◆ **Required work**:
From the listing below, pull out every line where the string "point" appears.
>> begin
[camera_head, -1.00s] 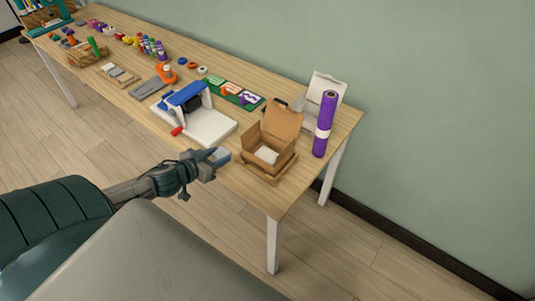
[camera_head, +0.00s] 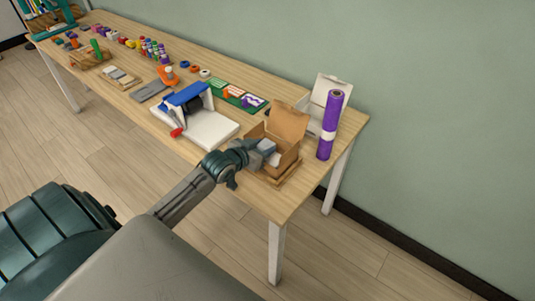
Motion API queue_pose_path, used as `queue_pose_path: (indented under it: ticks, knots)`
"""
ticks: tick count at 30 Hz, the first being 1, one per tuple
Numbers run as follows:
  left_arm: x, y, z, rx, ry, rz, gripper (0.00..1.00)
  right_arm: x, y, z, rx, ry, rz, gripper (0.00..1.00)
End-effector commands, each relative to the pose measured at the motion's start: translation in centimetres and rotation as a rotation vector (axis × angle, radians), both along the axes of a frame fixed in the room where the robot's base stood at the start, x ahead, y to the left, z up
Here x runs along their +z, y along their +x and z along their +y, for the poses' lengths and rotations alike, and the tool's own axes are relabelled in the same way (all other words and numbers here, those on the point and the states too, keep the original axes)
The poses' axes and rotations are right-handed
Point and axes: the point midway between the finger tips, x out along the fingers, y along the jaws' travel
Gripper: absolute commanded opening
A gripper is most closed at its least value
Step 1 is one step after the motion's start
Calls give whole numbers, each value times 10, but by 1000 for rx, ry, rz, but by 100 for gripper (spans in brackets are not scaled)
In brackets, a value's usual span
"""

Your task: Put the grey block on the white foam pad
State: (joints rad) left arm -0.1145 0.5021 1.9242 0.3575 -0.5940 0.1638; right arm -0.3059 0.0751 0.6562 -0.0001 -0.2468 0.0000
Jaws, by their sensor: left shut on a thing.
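The grey block (camera_head: 266,146) is between the fingertips of my left gripper (camera_head: 257,150). The gripper is shut on it and holds it at the open cardboard box (camera_head: 286,154), over its left side. The white foam pad (camera_head: 274,159) shows in the box, just right of and below the block; the gripper and block hide part of it. I cannot tell whether the block touches the pad. My right gripper is not in view.
A purple roll (camera_head: 329,126) and an open white box (camera_head: 318,108) stand right of the cardboard box. A white device with a blue top (camera_head: 202,126) stands to its left. The table's front edge (camera_head: 264,210) is near. Many small items fill the far left.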

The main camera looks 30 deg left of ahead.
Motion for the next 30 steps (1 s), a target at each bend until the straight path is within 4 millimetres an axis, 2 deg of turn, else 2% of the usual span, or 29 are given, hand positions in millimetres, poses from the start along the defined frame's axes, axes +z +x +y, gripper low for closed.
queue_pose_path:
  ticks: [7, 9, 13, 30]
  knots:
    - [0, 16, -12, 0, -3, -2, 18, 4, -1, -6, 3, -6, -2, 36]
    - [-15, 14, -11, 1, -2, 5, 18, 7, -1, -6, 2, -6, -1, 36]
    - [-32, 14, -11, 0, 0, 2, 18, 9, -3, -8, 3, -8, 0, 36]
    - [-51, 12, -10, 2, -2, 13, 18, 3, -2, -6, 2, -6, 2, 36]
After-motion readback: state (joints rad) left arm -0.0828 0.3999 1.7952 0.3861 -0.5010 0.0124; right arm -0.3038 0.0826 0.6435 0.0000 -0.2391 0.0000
>> end
◆ **The completed task**:
Here x runs along their +z, y along their +x and z along their +y, for the poses' lengths and rotations alike, and the tool's own axes are relabelled in the same way (all other words and numbers here, those on the point and the states too, keep the original axes)
Point and axes: the point midway between the finger tips, x out along the fingers, y along the jaws' travel

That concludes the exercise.